• Task statement:
Return, without pictures, the lines from the start of the data through the one that contains "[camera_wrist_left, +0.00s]".

• Data lines:
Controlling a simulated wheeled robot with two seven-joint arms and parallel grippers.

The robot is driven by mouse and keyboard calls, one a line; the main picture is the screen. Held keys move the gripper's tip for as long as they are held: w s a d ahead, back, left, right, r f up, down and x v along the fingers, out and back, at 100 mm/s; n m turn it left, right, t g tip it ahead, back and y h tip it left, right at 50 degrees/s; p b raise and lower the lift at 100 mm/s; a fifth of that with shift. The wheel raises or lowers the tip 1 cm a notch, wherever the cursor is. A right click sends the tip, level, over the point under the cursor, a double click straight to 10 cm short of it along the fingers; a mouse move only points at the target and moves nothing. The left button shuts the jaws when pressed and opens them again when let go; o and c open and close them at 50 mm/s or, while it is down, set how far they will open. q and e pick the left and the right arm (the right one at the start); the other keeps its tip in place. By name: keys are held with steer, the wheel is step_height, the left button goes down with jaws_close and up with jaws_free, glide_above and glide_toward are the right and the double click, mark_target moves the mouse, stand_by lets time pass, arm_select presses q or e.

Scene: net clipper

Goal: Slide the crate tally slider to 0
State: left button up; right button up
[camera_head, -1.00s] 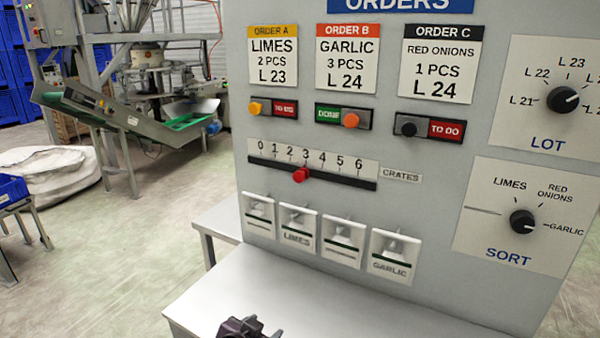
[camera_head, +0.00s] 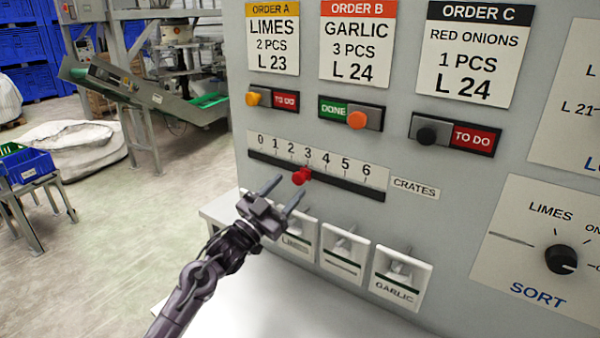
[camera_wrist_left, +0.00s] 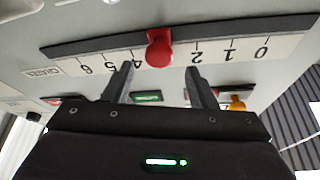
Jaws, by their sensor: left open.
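The crate tally slider is a red knob (camera_head: 301,176) on a dark horizontal track (camera_head: 345,188) under a white scale marked 0 to 6. The knob stands at 3. In the left wrist view the scale appears upside down, with the red knob (camera_wrist_left: 159,47) beyond the fingers and 0 toward the right. My left gripper (camera_head: 283,187) is open and empty, just below and left of the knob in the head view. In the wrist view its fingertips (camera_wrist_left: 160,72) are spread to either side of the knob's line, apparently short of it. My right gripper is not in view.
Order sliders with orange (camera_head: 358,120) and black knobs sit above the track. White switches (camera_head: 344,250) sit below it, partly behind my left arm. A SORT dial (camera_head: 561,259) is at the right. A blue crate (camera_head: 30,168) stands far left.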

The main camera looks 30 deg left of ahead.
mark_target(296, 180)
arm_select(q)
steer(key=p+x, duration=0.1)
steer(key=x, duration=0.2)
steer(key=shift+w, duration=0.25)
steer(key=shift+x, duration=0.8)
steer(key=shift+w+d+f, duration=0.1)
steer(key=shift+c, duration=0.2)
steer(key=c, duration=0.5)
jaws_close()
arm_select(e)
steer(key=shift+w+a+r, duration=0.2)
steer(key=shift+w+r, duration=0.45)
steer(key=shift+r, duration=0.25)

• Answer to this problem:
Controlling a simulated wheeled robot with two seven-joint arms and parallel grippers.

The robot is driven by mouse and keyboard calls, one a line; the main picture is the screen. Held keys move the gripper's tip for as long as they are held: w s a d ahead, back, left, right, r f up, down and x v along the fingers, out and back, at 100 mm/s; n m turn it left, right, t g tip it ahead, back and y h tip it left, right at 50 degrees/s; p b raise and lower the lift at 100 mm/s; a fifth of that with shift. The wheel raises or lowers the tip 1 cm a notch, wherever the cursor is. A right click sends the tip, level, over the point under the cursor, a double click straight to 10 cm short of it along the fingers; a mouse move only points at the target and moves nothing. The left button shuts the jaws when pressed and opens them again when let go; o and c open and close them at 50 mm/s or, while it is down, set how far they will open. q and e pick the left and the right arm (the right one at the start); the other keeps its tip in place. By name: keys are held with steer, the wheel is step_height, the left button goes down with jaws_close and up with jaws_free, glide_above and glide_toward are the right and the double click, mark_target moves the mouse, stand_by lets time pass, arm_select presses q or e.

Scene: net clipper

Goal: Slide the crate tally slider to 0
State: left button up; right button up
[camera_head, -1.00s] 
[camera_head, +0.00s] 
[camera_wrist_left, +0.00s] 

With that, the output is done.